_REQUIREMENTS_
Lines before the one containing "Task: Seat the" are excluded. Repeat that line and every line after it, exactly.

— START STORED RECORDS —

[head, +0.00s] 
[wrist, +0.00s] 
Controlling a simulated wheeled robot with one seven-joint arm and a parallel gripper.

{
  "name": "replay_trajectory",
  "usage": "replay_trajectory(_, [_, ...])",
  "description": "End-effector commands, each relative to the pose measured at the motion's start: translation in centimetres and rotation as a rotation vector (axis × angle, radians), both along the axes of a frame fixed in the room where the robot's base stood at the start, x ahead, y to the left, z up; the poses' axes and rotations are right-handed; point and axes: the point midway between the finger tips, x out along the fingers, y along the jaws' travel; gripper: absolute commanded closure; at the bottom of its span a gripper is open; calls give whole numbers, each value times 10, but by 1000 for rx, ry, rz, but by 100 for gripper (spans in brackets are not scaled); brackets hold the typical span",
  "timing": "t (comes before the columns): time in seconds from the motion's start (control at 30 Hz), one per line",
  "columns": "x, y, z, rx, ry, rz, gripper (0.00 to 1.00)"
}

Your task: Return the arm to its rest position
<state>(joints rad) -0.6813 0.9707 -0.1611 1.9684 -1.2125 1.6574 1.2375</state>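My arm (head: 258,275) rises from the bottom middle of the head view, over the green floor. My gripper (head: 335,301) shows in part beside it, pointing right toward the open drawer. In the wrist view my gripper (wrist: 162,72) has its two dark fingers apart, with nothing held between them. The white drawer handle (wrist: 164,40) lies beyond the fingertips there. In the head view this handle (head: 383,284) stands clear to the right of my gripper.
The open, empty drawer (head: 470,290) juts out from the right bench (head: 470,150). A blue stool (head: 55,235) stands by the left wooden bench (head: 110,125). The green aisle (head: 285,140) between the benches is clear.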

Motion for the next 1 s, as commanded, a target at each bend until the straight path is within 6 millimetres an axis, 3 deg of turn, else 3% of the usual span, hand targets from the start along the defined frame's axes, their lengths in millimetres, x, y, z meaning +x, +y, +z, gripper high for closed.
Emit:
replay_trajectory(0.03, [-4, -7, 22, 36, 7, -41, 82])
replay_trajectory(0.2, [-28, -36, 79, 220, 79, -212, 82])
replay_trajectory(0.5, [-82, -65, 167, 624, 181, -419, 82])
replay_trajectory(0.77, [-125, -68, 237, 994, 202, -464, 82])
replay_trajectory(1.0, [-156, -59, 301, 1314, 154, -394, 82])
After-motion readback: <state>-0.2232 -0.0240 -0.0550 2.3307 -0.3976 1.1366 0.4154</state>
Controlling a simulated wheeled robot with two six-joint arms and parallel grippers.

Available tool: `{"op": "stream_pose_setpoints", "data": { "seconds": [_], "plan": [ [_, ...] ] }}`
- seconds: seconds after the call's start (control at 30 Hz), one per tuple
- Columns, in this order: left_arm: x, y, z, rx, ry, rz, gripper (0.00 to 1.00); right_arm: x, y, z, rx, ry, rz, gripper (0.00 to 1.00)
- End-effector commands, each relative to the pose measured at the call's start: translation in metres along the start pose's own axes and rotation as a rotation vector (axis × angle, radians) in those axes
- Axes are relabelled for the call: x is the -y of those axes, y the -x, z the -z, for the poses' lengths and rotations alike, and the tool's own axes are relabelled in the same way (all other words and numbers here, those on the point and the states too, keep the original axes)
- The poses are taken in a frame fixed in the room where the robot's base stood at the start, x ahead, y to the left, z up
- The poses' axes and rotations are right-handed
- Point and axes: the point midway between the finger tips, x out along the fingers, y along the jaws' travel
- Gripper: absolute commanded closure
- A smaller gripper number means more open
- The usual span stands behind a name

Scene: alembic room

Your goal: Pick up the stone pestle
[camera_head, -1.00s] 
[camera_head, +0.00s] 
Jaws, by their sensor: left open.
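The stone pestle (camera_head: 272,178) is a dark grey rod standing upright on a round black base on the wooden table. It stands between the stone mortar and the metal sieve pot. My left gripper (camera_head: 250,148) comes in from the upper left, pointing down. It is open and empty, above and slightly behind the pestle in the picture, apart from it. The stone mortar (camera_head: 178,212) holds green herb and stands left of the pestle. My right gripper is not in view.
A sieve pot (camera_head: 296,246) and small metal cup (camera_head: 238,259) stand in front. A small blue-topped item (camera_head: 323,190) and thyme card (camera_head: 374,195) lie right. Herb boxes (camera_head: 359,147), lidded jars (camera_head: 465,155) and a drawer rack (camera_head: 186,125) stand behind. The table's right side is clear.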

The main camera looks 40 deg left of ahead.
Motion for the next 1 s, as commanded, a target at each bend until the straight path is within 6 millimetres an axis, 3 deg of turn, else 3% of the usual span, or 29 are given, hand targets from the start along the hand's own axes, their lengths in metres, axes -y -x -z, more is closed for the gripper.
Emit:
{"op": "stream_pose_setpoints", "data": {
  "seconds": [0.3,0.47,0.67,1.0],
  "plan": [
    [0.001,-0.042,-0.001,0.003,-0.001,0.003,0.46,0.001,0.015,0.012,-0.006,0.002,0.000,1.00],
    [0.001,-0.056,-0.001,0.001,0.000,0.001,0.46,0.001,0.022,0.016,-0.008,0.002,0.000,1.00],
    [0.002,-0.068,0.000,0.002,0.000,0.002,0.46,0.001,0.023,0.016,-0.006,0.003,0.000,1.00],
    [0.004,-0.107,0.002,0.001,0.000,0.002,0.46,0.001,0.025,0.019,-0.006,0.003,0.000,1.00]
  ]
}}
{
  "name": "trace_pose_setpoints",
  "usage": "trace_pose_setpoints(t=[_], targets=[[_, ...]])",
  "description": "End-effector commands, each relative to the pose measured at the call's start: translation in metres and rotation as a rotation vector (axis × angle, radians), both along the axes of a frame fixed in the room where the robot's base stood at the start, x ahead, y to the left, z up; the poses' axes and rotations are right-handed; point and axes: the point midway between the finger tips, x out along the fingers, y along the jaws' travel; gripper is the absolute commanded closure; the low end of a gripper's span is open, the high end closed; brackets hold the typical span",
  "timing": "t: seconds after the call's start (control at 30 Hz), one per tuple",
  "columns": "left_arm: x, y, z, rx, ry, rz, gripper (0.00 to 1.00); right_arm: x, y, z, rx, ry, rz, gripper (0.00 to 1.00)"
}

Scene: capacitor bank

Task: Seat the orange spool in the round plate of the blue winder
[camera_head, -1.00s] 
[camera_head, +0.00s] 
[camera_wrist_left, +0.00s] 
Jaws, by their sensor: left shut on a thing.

— END STORED RECORDS —

_TASK OUTPUT_
Task: Seat the orange spool in the round plate of the blue winder
[camera_head, -1.00s] 
[camera_head, +0.00s] 
[camera_wrist_left, +0.00s] 
Jaws, by their sensor: left shut on a thing.

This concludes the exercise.